Nessa área, Lula mostrou não ser muito diferente de todo o resto. Defendeu os deputados mensaleiros. Defendeu o corruptores dos mensaleiros dentro de seu governo. Defendeu o ministro da Fazenda Antonio Palocci, capitão da República de Ribeirão Preto, bando que distribuía dinheiro de origem escusa em malas de dinheiro vivo num lupanar de Brasília. Apoiou Evo Morales, mesmo quando este mandou sequestrar uma refinaria da Petrobras na Bolivia, num ato de banditismo promovido pelo Estado. Apoiou Hugo Chaves, mais um ditador de opereta ao estilo latinoamericano.

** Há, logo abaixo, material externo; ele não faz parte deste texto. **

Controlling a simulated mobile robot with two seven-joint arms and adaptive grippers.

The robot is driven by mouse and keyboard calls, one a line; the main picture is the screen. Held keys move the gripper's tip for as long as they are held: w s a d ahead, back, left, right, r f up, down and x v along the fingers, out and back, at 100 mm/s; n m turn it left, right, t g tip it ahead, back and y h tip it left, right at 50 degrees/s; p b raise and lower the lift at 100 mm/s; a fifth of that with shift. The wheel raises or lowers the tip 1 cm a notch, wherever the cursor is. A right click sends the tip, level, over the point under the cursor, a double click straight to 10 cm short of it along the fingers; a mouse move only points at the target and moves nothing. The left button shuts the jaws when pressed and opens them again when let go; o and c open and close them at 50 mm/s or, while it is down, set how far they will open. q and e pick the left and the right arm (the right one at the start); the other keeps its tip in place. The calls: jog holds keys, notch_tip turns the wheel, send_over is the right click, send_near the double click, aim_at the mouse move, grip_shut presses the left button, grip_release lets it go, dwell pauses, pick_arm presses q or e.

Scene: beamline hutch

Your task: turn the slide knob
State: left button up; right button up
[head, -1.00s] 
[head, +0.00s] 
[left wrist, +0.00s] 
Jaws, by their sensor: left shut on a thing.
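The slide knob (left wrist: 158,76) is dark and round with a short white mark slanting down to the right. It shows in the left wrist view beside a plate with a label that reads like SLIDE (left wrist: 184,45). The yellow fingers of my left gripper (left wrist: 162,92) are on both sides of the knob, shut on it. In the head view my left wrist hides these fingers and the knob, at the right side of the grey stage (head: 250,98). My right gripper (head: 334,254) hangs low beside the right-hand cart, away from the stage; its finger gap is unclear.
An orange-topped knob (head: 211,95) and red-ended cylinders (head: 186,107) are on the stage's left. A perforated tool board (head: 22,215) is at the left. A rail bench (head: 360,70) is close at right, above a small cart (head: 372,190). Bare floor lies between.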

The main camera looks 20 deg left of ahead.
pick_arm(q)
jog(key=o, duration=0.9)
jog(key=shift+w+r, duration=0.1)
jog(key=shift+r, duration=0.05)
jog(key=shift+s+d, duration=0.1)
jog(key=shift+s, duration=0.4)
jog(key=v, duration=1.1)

Para completar, Lula apoia agora José Sarney, o presidente do Senado e ex-presidente da República que ainda se agarra ao poder justamente para, com sua influência, deter investigações sobre a origem de seu dinheiro, suas relações com o banqueiro Edemar Cid Ferreira e a maneira sanguessuga como faz política desde antes da ditadura militar. A Lula, só falta apoiar o Lobo Mau.

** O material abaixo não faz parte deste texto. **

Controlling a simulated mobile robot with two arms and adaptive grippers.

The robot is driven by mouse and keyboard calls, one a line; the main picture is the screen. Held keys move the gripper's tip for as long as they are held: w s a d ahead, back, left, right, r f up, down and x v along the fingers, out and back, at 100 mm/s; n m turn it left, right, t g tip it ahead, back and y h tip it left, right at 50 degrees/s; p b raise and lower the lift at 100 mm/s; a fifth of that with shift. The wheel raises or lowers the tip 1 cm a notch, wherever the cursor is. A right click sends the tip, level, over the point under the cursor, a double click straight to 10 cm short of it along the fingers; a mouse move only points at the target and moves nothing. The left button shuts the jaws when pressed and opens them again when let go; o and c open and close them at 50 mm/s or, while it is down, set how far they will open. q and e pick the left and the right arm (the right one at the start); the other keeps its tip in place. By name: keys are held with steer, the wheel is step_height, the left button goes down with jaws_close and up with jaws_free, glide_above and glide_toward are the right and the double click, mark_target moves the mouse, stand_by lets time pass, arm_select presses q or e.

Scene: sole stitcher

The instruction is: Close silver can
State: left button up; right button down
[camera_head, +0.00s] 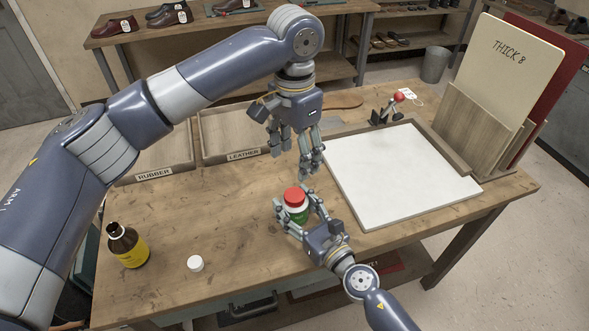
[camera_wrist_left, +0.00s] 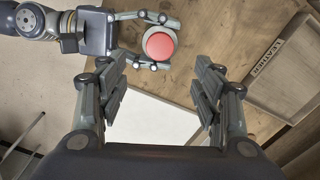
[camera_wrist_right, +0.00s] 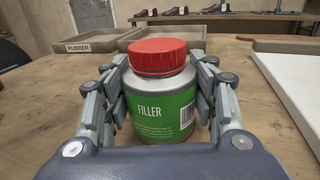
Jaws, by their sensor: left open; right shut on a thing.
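The silver can (camera_wrist_right: 162,108) has a green label reading FILLER and stands upright on the table. A red lid (camera_wrist_right: 158,55) sits on its top; whether it is tight I cannot tell. In the head view the can (camera_head: 299,212) is at mid table, its red lid (camera_head: 294,195) uppermost. My right gripper (camera_head: 304,213) is shut around the can's body from the front; its fingers also show in the right wrist view (camera_wrist_right: 160,110). My left gripper (camera_head: 297,162) is open and empty above and behind the can, pointing down. In the left wrist view the lid (camera_wrist_left: 159,45) lies beyond its fingers.
A brown bottle (camera_head: 127,246) with a yellow label and a small white cap (camera_head: 195,263) stand at front left. The RUBBER tray (camera_head: 155,176) and LEATHER tray (camera_head: 243,157) are behind. A white board (camera_head: 400,172) lies at right, beside a panel holder (camera_head: 470,130).

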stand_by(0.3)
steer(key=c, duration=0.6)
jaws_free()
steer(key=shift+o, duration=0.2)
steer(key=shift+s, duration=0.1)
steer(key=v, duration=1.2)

Bastaria dizer que o político atuante em nome do interesse coletivo ganha mais que agindo apenas em interesse próprio, mas é muita ingenuidade acreditar que aqueles no exercício do poder hoje em dia colocarão em prática esse princípio tão elementar. A tentação de botar a mão no dinheiro em troca de algum favor fácil sempre fala mais alto que agir conforme o mandato que é conferido ao representante público. E é sempre mais fácil contemporizar que enfrentar problemas e resolvê-los.
Dessa forma, todos acabam virando farinha do mesmo saco. Mesmo políticos de melhor qualidade, como Fernando Gabeira e o senador Eduardo Suplicy, já foram apanhados distribuindo passagens aéreas e outras regalias a parentes, numa demonstração de descaso com a ética e o espírito público. Ficamos sabendo que o Congresso tem 8.000 funcionários contratados por essa gente. Há milhares de municípios no Brasil com uma população menor que a do nosso parlamento.

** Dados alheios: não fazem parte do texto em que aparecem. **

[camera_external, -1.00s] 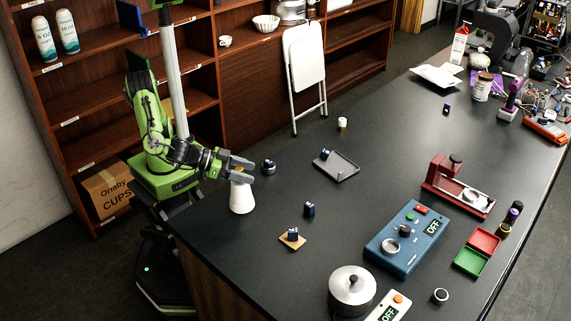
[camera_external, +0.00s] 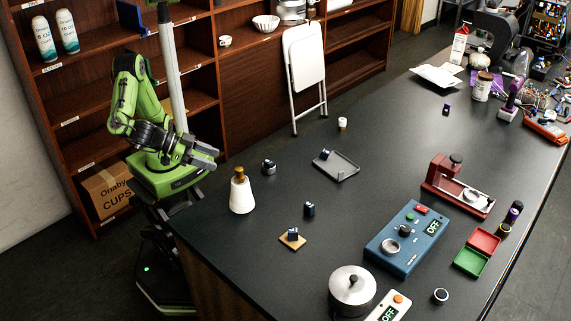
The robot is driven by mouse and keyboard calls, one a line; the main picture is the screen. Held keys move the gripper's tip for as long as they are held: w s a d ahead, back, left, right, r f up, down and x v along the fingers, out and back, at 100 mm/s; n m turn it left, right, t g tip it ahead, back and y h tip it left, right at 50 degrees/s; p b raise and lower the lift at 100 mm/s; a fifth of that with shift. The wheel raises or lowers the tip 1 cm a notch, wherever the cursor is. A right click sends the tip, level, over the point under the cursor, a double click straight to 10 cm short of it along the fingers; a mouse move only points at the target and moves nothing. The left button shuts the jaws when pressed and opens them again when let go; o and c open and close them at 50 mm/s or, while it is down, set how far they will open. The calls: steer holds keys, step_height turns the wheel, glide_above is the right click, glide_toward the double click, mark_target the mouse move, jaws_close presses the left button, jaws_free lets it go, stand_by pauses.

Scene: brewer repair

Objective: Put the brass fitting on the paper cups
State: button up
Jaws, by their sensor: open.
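The paper cups (camera_external: 241,198) stand as a white tapering stack near the left edge of the dark table. The brass fitting (camera_external: 239,174), a small brownish piece, sits upright on top of the stack. My gripper (camera_external: 213,157) is open and empty, to the upper left of the stack, apart from both the fitting and the cups.
Small dark blocks stand nearby: one (camera_external: 268,167) behind the cups, one (camera_external: 309,210) to the right, and one on a tan pad (camera_external: 300,243). A grey tray (camera_external: 345,173) lies further right. A blue OFF box (camera_external: 405,240) and a metal pot (camera_external: 352,287) are in front.

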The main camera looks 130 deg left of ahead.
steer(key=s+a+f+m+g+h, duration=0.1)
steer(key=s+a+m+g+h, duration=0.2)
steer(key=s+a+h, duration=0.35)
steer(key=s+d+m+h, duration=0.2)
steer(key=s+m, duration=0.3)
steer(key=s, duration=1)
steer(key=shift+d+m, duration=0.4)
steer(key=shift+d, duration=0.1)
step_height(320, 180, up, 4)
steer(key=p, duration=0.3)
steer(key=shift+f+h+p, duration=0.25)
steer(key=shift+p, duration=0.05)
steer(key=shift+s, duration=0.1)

Como salvar um país de um sistema que parece podre, ou que apodrece as pessoas? A resposta, creio, é só uma: não desistir. Os ideais são tão mais importantes quanto menos vão sendo praticados. Valores que elevam alguns seres humanos acima dos outros que não os praticam: honestidade, trabalho, fidelidade, honra, coragem.
O exemplo não começa pelos políticos que tanto criticamos, mas de cada um de nós, fora do Congresso, longe de Brasília. Porque os políticos não são uma casta de privilegiados abençoados por Deus, mas cidadãos comuns que vêm da sociedade. E, para que eles melhorem, a sociedade é que tem de melhorar, a partir do comportamento individual. Como um pingo de lama na neve. somente quando os bandalhos se tornarem efetivamente uma minoria é que se envergonharão de si mesmos.